This is going to sound really funny, but I’m pretty sure that I am one of the few people you’ll ever know to admit dreaming about being 30 years old as a kid. Probably as far back as third grade. I’m not sure if I had an accurate idea of what being 30 meant back then, but I knew that 30 seemed to be a critical time in the lives for the people I’ve grown to admire and learn about through books and personal experiences.
MLK published “The Measure of a Man” at 30. In 1985, Steve Jobs was removed as CEO of Apple Computers at the age of 30, which we now know was a major occurrence in his life as a leader. For a more personal example, when my mother was 30, she moved my older brothers and me (then an 8-year-old headed to 3rd grade) to Greenville, South Carolina, which would end up playing an extremely formative role in my life.
To a lot of people 30 is old. Perhaps their best years happened in high school or college or their 20-somethings. For me, I have always believed that the best is yet to come. Youth is still with me, just a different type of youth.

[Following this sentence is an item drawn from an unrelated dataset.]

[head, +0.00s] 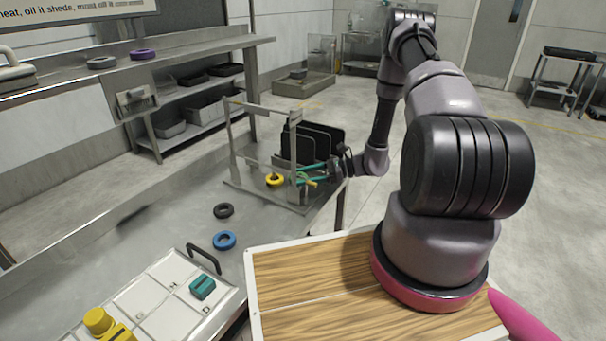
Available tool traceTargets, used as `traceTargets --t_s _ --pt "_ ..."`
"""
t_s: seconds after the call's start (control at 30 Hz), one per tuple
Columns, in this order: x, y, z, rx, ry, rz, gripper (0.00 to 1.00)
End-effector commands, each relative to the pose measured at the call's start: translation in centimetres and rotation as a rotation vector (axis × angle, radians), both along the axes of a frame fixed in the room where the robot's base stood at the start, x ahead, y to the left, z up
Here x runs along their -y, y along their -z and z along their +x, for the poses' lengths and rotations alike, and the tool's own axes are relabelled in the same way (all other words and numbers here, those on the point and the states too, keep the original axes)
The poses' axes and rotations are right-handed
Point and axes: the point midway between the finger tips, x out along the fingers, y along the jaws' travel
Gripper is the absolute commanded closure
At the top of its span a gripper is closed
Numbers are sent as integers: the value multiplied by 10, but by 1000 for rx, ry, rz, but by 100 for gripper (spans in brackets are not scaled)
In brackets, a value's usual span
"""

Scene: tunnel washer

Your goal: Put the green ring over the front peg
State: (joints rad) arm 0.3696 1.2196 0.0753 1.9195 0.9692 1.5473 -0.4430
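My gripper (302,176) reaches from the right into an open metal frame (232,133) on the steel counter. Thin green parts show at its end; I cannot tell which are fingers and which, if any, are the green ring. Whether it holds anything is too small to tell. A yellow ring (275,180) is in the frame, just left of the gripper's end. A small yellow-green piece (311,183) shows by the gripper. I cannot make out the front peg clearly; the frame's posts and the gripper cover that area.
A black ring (224,211) and a blue ring (225,240) lie on the counter before the frame. Grey (101,63) and purple (142,54) rings lie on the back shelf. Black upright plates (318,140) stand behind the gripper.

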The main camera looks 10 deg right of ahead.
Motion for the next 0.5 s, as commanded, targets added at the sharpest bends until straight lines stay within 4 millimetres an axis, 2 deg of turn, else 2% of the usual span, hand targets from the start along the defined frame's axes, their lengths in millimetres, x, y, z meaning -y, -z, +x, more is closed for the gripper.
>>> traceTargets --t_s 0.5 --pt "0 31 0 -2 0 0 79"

The last six months, from marrying Star to launching Localeur, have been the most rewarding of my life and that was all before I turned 30. I know another 30 years isn’t promised to me, but I do believe that the first 30 years of my life have helped me to realize something I always believed as a kid.
Turning 30 isn’t about thinking about my life as an individual, but it’s about thinking about my life in the context of a family, a community, and the world. Finally, I’ve reached a point to turn all my ambitions, experiences, life lessons, and opportunities into something of real substance. Something that is truly deserving of 150 or some odd Facebook wall posts and comments in a 12-hour span. Something that really shows I was listening when all those hard lessons rushed into my life. Something that says my self-confidence is well-suited for my contributions to others. Something that shows God that I didn’t spoil the many gifts He has given me.